Compliance, risk management and accounting – often overlooked as the unglamorous side of asset management – have been gaining a lot of attention recently.
As a result of spiralling asset levels and the widespread cost cutting exercises that have followed, asset managers are re-assessing their fixed costs and whether they can afford to continue carrying out these functions in-house.
According to Create Research, around 15 per cent of jobs in the middle and back offices were axed in 2008.
Rob Wright, global head of product and client segments at RBC Dexia Investor Services, says: “Outsourcing is a continuing trend but it has accelerated among asset managers given recent market events. Times have changed and the industry has to adapt to survive.”
He says RBC Dexia has seen an increase in enquiries around middle office and client reporting rather than fund accounting, custody and transfer agency activities, which have been common areas for managers to outsource.
Stephen Wynne, chief executive of PNC Global Investment Servicing, says: “We’re having conversations with organisations that we thought would never have contemplated outsourcing. These are some of the giants operating in the industry and those which you might have expected to insulate themselves from outside
providers.” Although shedding back and middle office jobs can be a painful blow to firms’ headcount, the financial incentive for those looking to outsource their operations are enticing enough to consider this sacrifice.
One provider claims an asset management client saved around £15m last year as a result of outsourcing its record keeping alone.
Indeed, Mr Wynne says firms that decide to go down the outsourcing route can expect to shed much of the cost associated with back and middle office functions “virtually overnight”.
He adds: “There will be restructuring costs involved, but the fixed expense becomes a variable one.”
Maintaining existing in-house back office systems can also be expensive for asset managers. Investing in new technology is no longer a viable option for firms that are struggling to plug holes elsewhere in their business.
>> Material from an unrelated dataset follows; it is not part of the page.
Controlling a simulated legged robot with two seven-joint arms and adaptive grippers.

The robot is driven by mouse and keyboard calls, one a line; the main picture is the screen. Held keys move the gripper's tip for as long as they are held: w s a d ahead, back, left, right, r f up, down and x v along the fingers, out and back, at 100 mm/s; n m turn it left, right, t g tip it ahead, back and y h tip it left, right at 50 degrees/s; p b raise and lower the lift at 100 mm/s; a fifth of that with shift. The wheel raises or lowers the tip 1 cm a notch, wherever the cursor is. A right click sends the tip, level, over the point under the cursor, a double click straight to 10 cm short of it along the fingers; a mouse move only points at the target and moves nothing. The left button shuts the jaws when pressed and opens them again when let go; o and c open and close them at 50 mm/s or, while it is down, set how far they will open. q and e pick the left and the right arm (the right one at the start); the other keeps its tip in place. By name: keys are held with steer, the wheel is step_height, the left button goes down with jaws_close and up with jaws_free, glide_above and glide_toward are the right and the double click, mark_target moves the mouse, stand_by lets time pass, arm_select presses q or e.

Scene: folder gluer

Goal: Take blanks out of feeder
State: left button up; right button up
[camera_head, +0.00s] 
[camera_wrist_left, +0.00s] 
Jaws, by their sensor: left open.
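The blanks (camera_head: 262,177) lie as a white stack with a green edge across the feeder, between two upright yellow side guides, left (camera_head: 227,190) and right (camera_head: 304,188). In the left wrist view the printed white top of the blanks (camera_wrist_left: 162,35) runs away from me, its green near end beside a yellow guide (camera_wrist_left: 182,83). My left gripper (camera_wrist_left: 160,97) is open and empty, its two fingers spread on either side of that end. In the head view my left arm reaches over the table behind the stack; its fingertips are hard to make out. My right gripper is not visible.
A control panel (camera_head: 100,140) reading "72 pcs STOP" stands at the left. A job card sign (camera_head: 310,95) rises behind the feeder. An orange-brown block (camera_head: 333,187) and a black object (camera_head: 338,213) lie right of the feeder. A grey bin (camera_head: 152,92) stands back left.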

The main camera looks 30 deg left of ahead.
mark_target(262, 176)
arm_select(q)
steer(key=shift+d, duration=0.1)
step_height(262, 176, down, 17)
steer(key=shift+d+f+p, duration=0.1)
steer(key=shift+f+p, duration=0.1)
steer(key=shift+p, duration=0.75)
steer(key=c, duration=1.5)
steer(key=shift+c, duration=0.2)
“Outsourcing allows us to take advantage of external providers’ greater functional capacity, technological capabilities and geographical reach,” says Markus Ruetimann, group chief operating officer at Schroders.
But the cost savings are not as immediate as some might believe. Asset managers looking to outsource their back and middle office operations should expect cost savings to materialise much later.
Mr Ruetimann says: “Industry research suggests significant costs materialise from two or three years onwards. This is as a result of the costs required to change internal modus operandi – processes, IT applications, resourced pools – prior to and post outsourcing.
“However, long-term savings depend on both organisations’ ability and willingness to align their operating and servicing models so that economies of scale can be exploited together.”
Simon Hudson-Lund, chief executive of Interactive Financial Data Services, believes the outsourcing trend is likely to continue for some time, particularly among clients looking to scale back in other parts of their business.
“The biggest area where we’ve seen a slowdown is our clients’ willingness to spend money on product development, and we are not seeing asset managers come to us with big expansion plans either,” he says.
“Instead, they are focusing more on consolidation, including merging funds and eliminating products. There’s also an interest in straight-through processing and automation as managers seek to reduce costs.”
But outsourcing does not come without its drawbacks, says Mr Hudson-Lund.
Aside from taking anywhere between six months and a year to transfer data across to providers, the process can be a wake-up call for those not normally exposed to their firm’s everyday operational costs. These are usually buried deep within the business.
“When people first outsource, they think they are going to get the same supply of services as when they did it in house. If they were used to calling up the operational director and getting a team involved on a project, they would not perceive that as a cost. With an outsource provider, it usually is,” says Mr Hudson-Lund.